▶ SHORT PROBLEM:
Without the pictures, print the lines running from the beginning of the material to the line containing "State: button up", both ends included.

-- start of RAW DATA --

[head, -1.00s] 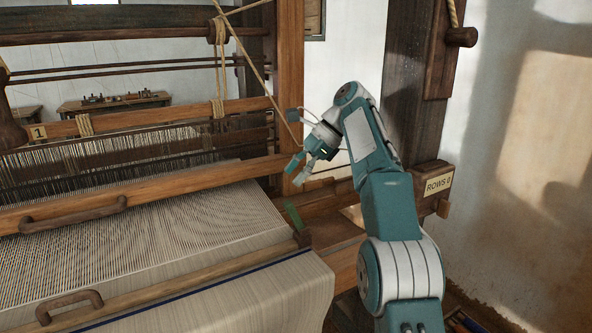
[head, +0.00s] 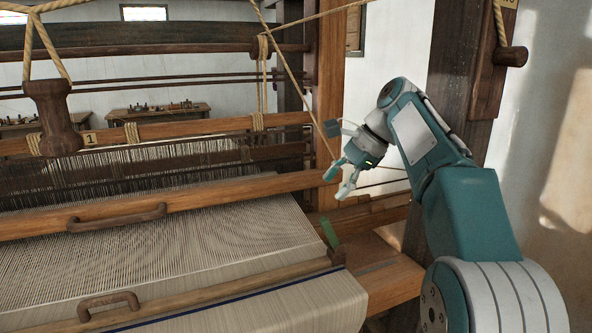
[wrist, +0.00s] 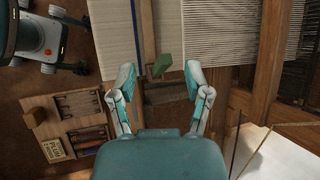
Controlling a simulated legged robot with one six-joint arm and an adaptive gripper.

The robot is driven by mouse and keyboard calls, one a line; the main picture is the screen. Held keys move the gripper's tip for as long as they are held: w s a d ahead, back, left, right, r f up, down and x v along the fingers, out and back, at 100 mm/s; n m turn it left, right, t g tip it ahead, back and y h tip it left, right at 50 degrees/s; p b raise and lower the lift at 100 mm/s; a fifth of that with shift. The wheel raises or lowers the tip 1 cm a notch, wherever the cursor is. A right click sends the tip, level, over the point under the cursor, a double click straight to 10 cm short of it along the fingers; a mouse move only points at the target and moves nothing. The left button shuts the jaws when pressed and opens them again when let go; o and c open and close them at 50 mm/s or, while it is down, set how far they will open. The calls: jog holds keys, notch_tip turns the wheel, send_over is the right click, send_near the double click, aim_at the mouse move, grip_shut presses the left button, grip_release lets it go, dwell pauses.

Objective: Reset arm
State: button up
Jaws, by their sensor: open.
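My gripper (head: 338,180) hangs beside the loom's right post in the head view, its fingers pointing down and left. In the wrist view my gripper (wrist: 162,88) has its two fingers wide apart with nothing between them. Below it is the right end of the wooden beam across the cloth, where a green piece (head: 329,232) stands up. The green piece also shows between and beyond the fingertips in the wrist view (wrist: 162,64), apart from them. My arm is bent above the loom's right side.
The loom's pale warp (head: 180,250) fills the left. A wooden handle (head: 117,216) sits on the beater bar. A slanting rope (head: 297,85) passes close to my gripper. A wooden bobbin-shaped weight (head: 53,115) hangs at upper left. The wrist view shows a tray (wrist: 75,122) at lower left.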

-- end of RAW DATA --

▶ SOLUTION TO THIS EXERCISE:
[head, -1.00s] 
[head, +0.00s] 
[wrist, +0.00s] 
Controlling a simulated legged robot with one six-joint arm and an adaptive gripper.

The robot is driven by mouse and keyboard calls, one a line; the main picture is the screen. Held keys move the gripper's tip for as long as they are held: w s a d ahead, back, left, right, r f up, down and x v along the fingers, out and back, at 100 mm/s; n m turn it left, right, t g tip it ahead, back and y h tip it left, right at 50 degrees/s; p b raise and lower the lift at 100 mm/s; a fifth of that with shift. The wheel raises or lowers the tip 1 cm a notch, wherever the cursor is. A right click sends the tip, level, over the point under the cursor, a double click straight to 10 cm short of it along the fingers; a mouse move only points at the target and moves nothing. The left button shuts the jaws when pressed and opens them again when let go; o and c open and close them at 50 mm/s or, while it is down, set how far they will open. The calls: jog holds keys, notch_tip turns the wheel, send_over is the right click, send_near the double click, aim_at the mouse move, grip_shut presses the left button, grip_release lets it go, dwell pauses.

Objective: Reset arm
State: button up

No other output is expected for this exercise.